CSBG Archive
I’d Have Had Salvation Run Tie Into Final Crisis
Or at least some other storyline.
Because otherwise, what an odd little story in the middle of nowhere (“The villains all go on to a prison planet for….some reason. Then we never speak of it again!”).
Matt Sturges and Bill Willingham, respectively, did what they could with it, but boy, it was a bit like being cast into the wild to fend for yourselves. I would have reined it in a bit.






17 Comments
stealthwise
March 15, 2009 at 12:00 pm
Much like most people, I never read it, but it sounded kind of like Secret Wars minus the heroes.
jazzbo
March 15, 2009 at 12:10 pm
It kind of tied into FC, didn’t it? Isn’t Salvation Run where the villains take Martian Manhunter captive, which then leads into FC #1? I didn’t read any of FC after the first issue, so maybe I missed something that explained that wasn’t the case.
Michael Rawdon
March 15, 2009 at 12:13 pm
And how about Death of the New Gods? It was better (much better!) than Final Crisis, but seemed to have no relationship to it.
Brian Cronin
March 15, 2009 at 12:14 pm
At some point in the story, they do capture him, but he escapes by the end.
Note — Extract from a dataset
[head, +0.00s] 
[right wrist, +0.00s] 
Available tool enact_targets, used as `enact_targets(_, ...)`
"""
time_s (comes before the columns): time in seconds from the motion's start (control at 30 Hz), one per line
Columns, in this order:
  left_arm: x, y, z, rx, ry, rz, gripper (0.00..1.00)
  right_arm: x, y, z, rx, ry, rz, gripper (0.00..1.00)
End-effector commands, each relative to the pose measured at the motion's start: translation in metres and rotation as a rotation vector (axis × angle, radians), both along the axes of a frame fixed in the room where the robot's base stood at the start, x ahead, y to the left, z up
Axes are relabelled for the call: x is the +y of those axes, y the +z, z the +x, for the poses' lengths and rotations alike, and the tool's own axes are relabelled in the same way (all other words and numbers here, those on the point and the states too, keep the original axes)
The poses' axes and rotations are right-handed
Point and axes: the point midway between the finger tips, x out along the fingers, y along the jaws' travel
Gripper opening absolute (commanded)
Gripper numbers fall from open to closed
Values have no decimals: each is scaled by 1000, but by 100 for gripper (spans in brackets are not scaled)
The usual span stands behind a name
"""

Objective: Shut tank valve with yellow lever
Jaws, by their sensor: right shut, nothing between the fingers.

So no, it doesn’t even tie in with that really. It’s just not connected to anything. It’s so weird.
Dick Lindsay
March 15, 2009 at 12:43 pm
I thought he was left weakened on the salvation run planet and that was how he was eventually captured. I seem to remember him being boom tubed back from there at the end of the issue of JLA with Libra and the human flame in it but I could be wrong.
Brian Cronin
March 15, 2009 at 12:45 pm
Yeah, he was left weakened at the end of Salvation Run.
But by himself.
They needed an issue of JLA to explain how he got from Salvation Run to Final Crisis #1.
Smug19
March 15, 2009 at 12:53 pm
Wait a sec.
Batman made a reference about Salvation Run in Final Crisis issue 2
So it is tied together somehow……………………..
Dick Lindsay
March 15, 2009 at 12:55 pm
True, does it count as a tie in if it’s a strongly related tie in to an (unofficial?) tie in? I guess not
Wasn’t the villan protest in final crisis #1 also somewhat of a reaction to salvation run? I can’t really remember.
chad
March 15, 2009 at 1:19 pm
actulley Martin Man hunterunder batman’s orders was posing as Blockbuster and got betrayed by Cat woman during the story. and the only way it could be a fc tie in is if Dark siede made the planet his first target and so the villians had to team up for a crisis makes the villians of the dcu a force to be feared
Blackjak
March 15, 2009 at 1:45 pm
Absolutely agree with you, Brian. Instead of tying Checkmate, Suicide Squad, Catwoman and a whole bunch of others into Final Crisis… they just sort of… I dunno really…
Heck, they were ALMOST going to tie it in using JLA, but suddenly jerked us out into some lame issue which sort of explained why they wouldn’t tie-in…
Dick Lindsay
March 15, 2009 at 1:51 pm
I think it’s a good job they didn’t tie everything in to final crisis. Love it or hate it I’d find it hard to argue anybody really had thier finger on the pulse of final crisis, even the tie in books that did exist didn’t seem to paint a consistent picture of what was going down. Factor in the delays FC saw and I think it was probably a wise move on DCs part.
Omar Karindu, back from an Internet Thogal ritual
March 15, 2009 at 3:11 pm
It ties in painfully vaguely in that Darkseid is manipulating the Salcvation Run experiment and the villains, resulting in their feuds playing out and something like the Society re-forming at the end. Then Libra can come in and take that revitalized group over.
Of course, it would have made more sense to simply take the Society’s existence in some form for granted and not waste everyone’s time with a miniseries, but there you are.
Axel M. Gruner
March 15, 2009 at 5:16 pm
But it had agreat Dylan quote!
Jason B.
March 15, 2009 at 6:14 pm
Boy, remember when that one guy said that ‘Salvation Run’ was better than ‘Final Crisis’? That sure was crazy.
Brian Cronin
March 15, 2009 at 10:18 pm
Wait, you saw that, too?
I thought I just hallucinated that.
HammerHeart
March 16, 2009 at 11:29 am
“Salvation Run” was extremely fun IMO. I greatly enjoyed it, unburdened by minor concerns such as “continuity”. Nowadays continuity is an anvil tied around the writers’ and readers’ necks, and I applaud any series that utterly ignores continuity in favor of telling a fun story. “Salvation Run” was one such series.
Lynxara
March 16, 2009 at 12:01 pm
Here’s hoping Salvation Run is generally being perceived as out-of-continuity now. I recall quite a few villains who still had plenty of storytelling potential dying rather gruesomely in it, and not for any clear story-enhancing reason.